The US Dollar index, which tracks the currency against a basket of six international peers, rose 0.7 per cent. In government debt markets, the 10-year and 30-year Treasury yields fell modestly as inflation expectations receded. Bond yields move inversely to prices.
In commodity markets, Brent crude, the international oil benchmark, rose 1.5 per cent to $67.27 a barrel on hopes that the worst aspects of a global trade war might be avoided.
Gold, a haven asset that hit a record $3,500 a troy ounce earlier on Tuesday, retreated 1.4 per cent to $3,375.
Earlier in the day John Paulson, the billionaire hedge fund manager and Trump supporter, struck a $1bn deal alongside Novagold Resources for an Alaska gold project.
“The general level of uncertainty, both economically and politically, is driving the price of gold,” Paulson told the Financial Times.
“I think this trend will continue, that gold will become the alternative reserve currency,” he added. “And it’s not just among central banks, but also for private individuals, which don’t want to face the risk of confiscation, currency controls or devaluation given inflation.”

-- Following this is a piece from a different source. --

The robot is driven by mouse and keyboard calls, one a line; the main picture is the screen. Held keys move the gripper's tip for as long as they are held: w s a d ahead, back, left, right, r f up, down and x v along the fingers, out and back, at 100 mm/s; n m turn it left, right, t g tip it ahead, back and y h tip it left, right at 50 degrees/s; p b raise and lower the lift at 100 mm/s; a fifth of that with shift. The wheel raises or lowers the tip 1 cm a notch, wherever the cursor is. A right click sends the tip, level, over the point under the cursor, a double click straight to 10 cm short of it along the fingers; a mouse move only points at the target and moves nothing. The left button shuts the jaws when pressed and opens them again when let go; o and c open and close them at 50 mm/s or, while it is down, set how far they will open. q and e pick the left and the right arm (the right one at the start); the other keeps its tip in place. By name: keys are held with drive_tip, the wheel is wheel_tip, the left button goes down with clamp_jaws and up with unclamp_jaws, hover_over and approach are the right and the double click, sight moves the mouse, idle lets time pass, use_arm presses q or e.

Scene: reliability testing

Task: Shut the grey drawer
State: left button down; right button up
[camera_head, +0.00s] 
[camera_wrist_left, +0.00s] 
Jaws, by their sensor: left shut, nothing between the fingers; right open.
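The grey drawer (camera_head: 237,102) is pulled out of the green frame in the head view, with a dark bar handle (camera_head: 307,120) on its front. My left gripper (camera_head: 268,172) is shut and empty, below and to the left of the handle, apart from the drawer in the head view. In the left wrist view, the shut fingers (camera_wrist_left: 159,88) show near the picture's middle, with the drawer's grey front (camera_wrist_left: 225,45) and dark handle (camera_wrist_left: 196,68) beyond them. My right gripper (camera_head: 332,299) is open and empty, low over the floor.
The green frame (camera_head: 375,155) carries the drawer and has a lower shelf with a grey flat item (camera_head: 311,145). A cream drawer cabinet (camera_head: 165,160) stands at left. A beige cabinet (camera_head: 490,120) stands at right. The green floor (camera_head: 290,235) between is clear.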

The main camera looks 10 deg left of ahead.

Although Bessent expressed optimism that a deal with China would be reached at some point, he cautioned there were no diplomatic negotiations between the countries to end the trade war.
However, two people familiar with his remarks said there were no signs Beijing and Washington were anywhere close to finding a solution and markets were reading too much into his comments.
One person said it was unclear if Trump agreed with his Treasury secretary. The White House and Treasury did not reply to requests for comment.
Asked about the comments at a White House press briefing, Karoline Leavitt, the press secretary, said Trump believed the US was “doing very well in respect to a potential trade deal with China”.
But people familiar with the situation in Washington and Beijing stressed there were no talks between the capitals on resolving the dispute. China has made clear to the White House that it views its approach on tariffs as a form of bullying and will not capitulate.
“This is all messaging to hold the markets together while these negotiations are ongoing,” said Steven Blitz, chief US economist at TS Lombard. “Bessent is stating an obvious fact.”